CMD-HAR: Cross-Modal Disentanglement for Wearable Human Activity Recognition
Ying Yu, Siyao Li, Yixuan Jiang, Hang Xiao, Jingxi Long, Haotian Tang, Hanyu Liu, Chao Li
TL;DR
CMD-HAR tackles multimodal sensor-based HAR by combining cross-modal disentanglement with spatiotemporal attention and dynamic gradient balancing, underpinned by an embedded deployment workflow. The method integrates Channel Expansion, spatiotemporal disentanglement, AMGB, and a wearable deployment pipeline, achieving robust recognition across complex activities and on resource-constrained devices.

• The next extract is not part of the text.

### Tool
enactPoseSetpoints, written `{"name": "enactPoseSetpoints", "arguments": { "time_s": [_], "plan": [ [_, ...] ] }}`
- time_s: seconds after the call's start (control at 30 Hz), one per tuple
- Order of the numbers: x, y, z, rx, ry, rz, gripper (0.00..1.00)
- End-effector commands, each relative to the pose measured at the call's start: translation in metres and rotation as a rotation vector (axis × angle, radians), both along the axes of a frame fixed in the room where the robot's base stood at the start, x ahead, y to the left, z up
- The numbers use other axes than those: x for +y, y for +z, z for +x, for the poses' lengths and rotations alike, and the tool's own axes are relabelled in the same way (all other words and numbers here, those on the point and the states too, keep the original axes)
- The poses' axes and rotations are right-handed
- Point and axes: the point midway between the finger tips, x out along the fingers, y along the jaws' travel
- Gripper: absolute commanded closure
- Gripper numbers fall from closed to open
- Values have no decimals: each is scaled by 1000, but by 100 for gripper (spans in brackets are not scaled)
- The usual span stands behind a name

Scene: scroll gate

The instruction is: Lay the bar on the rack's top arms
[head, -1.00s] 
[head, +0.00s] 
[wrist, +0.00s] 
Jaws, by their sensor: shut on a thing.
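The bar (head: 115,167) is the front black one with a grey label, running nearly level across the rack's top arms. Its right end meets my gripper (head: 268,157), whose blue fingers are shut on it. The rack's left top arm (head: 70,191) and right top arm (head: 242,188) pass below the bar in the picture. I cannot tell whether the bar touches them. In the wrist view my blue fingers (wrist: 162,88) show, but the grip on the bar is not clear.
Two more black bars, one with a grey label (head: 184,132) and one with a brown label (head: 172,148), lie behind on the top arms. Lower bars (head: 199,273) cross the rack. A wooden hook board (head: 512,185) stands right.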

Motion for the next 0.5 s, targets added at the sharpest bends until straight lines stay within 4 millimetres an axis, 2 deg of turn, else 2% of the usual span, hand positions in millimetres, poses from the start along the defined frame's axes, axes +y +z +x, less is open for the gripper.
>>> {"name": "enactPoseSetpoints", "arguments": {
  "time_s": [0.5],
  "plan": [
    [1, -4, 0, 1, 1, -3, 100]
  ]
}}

Empirical results across six public HAR datasets show improved accuracy and especially higher G-mean on challenging tasks, along with feasible on-device latency and memory profiles. This work advances practical cross-modal HAR by enabling accurate, efficient recognition in real-world wearables and deployments.
Abstract
Human Activity Recognition (HAR) is a fundamental technology for numerous human - centered intelligent applications. Although deep learning methods have been utilized to accelerate feature extraction, issues such as multimodal data mixing, activity heterogeneity, and complex model deployment remain largely unresolved. The aim of this paper is to address issues such as multimodal data mixing, activity heterogeneity, and complex model deployment in sensor-based human activity recognition. We propose a spatiotemporal attention modal decomposition alignment fusion strategy to tackle the problem of the mixed distribution of sensor data. Key discriminative features of activities are captured through cross-modal spatio-temporal disentangled representation, and gradient modulation is combined to alleviate data heterogeneity. In addition, a wearable deployment simulation system is constructed. We conducted experiments on a large number of public datasets, demonstrating the effectiveness of the model.